Anger is useful too. It is a battery and it is scissors and a shovel. There’s an anger that shines and flatters, makes big things look small and seemingly ancient structures look like old sheets flapping in some frozen night’s wind.
I am lucky in these times to be among brilliant people who know the uses and limits of anger, staff and colleagues in whom I believe, who inspire in their intelligence and bravery and desire to do right by others and to find new ways to be and to organize power. We’re still figuring things out at Artforum, as one sad man I once knew goes off, faces a fate of his own making. I don’t yet know how this future “us” is supposed to look. But we will listen, and we will try, and when we mess up we’ll be in the mess together.
I WANTED in this issue, my first as editor, to hear from artists and writers what they make of power. How do they use, without abusing, power when they have it. I wanted to recall the potent combative and curative forces of representation, to identify techniques for showing the world a better idea about what it should be.
Some of these people I’ve admired for as long as I can remember knowing art. Among them is Nan Goldin. I found her in Los Angeles one evening, idle, in an artist friend’s library, many summers ago. All great discoveries should emerge accidentally, from crashing with a friend. My discovery that night was The Ballad of Sexual Dependency. That book and its accompanying slide show have destroyed and lifted me in more libraries and galleries and museums than I deserve to have seen it in. It was perhaps my favorite work of art until I saw Goldin’s The Other Side, and since then I just wait for her to show me my next favorite thing.

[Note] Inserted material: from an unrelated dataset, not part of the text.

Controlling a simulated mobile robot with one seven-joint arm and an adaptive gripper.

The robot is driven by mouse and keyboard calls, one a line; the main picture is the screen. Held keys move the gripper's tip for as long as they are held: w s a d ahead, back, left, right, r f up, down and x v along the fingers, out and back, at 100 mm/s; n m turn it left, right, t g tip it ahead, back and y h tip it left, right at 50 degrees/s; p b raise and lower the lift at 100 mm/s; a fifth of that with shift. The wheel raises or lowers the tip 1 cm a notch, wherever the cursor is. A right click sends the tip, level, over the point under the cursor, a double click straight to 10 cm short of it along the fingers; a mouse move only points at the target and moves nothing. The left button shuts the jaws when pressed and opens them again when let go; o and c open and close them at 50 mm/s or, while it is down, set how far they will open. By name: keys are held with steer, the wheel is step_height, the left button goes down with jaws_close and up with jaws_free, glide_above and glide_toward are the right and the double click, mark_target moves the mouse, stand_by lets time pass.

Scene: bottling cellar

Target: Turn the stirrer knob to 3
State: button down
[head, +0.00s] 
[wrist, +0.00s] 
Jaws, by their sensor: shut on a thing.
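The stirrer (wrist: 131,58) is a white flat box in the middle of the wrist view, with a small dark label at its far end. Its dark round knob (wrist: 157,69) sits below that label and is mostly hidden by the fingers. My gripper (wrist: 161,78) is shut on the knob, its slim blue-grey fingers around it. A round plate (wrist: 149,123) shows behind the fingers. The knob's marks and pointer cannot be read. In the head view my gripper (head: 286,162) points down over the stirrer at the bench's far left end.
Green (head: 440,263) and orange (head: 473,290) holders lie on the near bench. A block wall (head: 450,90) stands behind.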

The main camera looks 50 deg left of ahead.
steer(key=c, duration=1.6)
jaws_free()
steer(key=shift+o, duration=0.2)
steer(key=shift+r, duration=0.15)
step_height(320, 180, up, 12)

Wherever she is she gives us her truth. Sometimes it is the beautiful mundane or the beautiful sad. Usually it is nonetheless beautiful. What she shows us in these pages has nothing to do, as far as I can tell, with beauty. It involves a kind of pain that can’t be transcended. Goldin’s addiction is also our epidemic, and the forces she holds responsible include a family, not as private as they used to be, that has profited directly from the unspeakable pain of others.
Sometimes you discover new artists, and their sight is a gift. A winter ago, in Chicago for the holidays, we took my boyfriend’s mom’s suggestion and went down the street to a shuttered bank retrofitted for a traveling exhibition called “Art AIDS America.” We spent hours there, becoming bleary-eyed, seeing things as if for the first time, and if it hadn’t been unmissable I might have missed it: a wall of photographs by an artist I immediately needed to know. Her name was Kia LaBeija.
When the young mother of the House of LaBeija came into Artforum’s offices last month, attended by her partner Taina Larot and the curator Alex Fialho, to work with us on her portfolio, I felt that rare burst of kismet. There is something marvelous and special about her self-portraits. Glamour dresses up the oldest wounds. She is an actress playing herself whole, and this somehow makes it so. I’ve spent a long time being weary of self-help and self-actualization, have acquired over the years a maybe unhealthy skepticism of transvaluation, of anything cathartic, really. I think I’m getting over that now.